Problem details
Find each line that has the string "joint" and give the total, with nothing else.

#### Provided data

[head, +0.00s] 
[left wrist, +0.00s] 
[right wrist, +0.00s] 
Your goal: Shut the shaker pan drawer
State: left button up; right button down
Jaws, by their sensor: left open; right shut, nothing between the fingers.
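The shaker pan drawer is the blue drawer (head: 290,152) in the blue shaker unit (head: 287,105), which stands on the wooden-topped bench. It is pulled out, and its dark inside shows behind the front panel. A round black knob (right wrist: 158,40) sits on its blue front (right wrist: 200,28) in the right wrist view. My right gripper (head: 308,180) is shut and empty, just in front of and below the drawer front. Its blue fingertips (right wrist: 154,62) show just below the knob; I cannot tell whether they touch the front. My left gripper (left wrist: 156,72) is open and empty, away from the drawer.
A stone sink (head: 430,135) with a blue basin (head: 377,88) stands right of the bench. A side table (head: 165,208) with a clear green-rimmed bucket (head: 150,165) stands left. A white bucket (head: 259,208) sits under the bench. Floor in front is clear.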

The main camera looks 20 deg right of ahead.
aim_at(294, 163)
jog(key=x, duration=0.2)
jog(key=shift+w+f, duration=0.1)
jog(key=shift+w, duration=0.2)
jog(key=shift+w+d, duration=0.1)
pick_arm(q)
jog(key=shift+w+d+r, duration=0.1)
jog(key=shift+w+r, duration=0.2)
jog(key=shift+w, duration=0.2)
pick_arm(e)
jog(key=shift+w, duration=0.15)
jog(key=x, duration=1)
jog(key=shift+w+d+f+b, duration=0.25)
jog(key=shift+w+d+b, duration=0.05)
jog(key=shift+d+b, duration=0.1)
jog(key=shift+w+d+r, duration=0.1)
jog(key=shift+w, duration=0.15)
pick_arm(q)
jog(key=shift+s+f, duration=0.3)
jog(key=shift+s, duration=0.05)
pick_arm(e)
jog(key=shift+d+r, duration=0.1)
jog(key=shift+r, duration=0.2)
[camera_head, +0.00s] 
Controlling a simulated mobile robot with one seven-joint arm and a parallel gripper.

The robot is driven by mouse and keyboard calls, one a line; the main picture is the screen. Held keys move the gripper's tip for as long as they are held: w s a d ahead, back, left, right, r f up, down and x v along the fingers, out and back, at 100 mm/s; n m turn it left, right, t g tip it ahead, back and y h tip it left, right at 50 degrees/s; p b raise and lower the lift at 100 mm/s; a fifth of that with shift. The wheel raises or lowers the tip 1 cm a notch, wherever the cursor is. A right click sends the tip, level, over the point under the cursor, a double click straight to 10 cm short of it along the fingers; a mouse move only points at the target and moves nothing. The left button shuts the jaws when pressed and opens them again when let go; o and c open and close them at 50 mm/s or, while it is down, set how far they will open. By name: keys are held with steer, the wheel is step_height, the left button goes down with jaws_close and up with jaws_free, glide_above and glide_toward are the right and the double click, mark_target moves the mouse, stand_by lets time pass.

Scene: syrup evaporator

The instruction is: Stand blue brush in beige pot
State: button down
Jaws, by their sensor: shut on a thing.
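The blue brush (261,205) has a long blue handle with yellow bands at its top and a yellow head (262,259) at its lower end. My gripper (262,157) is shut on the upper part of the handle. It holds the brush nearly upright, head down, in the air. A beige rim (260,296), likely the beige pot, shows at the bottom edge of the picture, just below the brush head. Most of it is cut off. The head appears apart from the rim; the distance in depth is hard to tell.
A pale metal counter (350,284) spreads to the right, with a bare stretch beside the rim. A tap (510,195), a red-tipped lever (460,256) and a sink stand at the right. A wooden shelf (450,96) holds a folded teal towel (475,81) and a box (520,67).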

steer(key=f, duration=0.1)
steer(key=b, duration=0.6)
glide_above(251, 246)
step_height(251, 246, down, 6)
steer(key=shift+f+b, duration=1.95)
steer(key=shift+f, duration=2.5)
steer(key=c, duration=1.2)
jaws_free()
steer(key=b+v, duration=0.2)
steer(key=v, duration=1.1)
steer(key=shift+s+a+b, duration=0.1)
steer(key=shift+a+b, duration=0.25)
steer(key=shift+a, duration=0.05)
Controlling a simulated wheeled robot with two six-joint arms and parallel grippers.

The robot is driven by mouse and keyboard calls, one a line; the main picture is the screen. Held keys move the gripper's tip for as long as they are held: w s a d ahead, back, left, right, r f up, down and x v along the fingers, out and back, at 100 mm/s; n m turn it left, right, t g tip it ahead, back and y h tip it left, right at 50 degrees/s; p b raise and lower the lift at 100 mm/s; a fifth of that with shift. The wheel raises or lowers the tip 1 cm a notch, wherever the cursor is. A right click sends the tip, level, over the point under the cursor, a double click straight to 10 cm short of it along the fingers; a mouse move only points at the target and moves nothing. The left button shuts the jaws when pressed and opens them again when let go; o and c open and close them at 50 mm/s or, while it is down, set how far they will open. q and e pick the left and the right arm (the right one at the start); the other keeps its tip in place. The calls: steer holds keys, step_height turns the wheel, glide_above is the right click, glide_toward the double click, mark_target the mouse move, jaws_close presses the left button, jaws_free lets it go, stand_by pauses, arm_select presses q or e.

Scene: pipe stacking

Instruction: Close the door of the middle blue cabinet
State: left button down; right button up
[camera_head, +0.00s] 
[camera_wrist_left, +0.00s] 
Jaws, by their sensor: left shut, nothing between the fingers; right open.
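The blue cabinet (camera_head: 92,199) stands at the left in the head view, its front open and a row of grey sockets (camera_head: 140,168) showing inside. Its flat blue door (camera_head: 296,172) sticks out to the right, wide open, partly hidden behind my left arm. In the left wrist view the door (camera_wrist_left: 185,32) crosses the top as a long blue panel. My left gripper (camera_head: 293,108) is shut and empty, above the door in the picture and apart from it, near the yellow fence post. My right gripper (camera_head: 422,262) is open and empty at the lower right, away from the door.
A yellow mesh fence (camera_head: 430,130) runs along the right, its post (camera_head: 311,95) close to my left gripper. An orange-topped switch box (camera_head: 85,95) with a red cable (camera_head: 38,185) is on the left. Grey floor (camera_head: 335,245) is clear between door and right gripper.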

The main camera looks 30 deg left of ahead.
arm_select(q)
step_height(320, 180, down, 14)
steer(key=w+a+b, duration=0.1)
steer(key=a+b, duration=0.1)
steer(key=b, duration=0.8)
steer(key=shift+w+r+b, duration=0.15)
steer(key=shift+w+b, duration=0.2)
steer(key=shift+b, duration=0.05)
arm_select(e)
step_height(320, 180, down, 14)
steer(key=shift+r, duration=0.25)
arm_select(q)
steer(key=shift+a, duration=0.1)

########

Written answer
2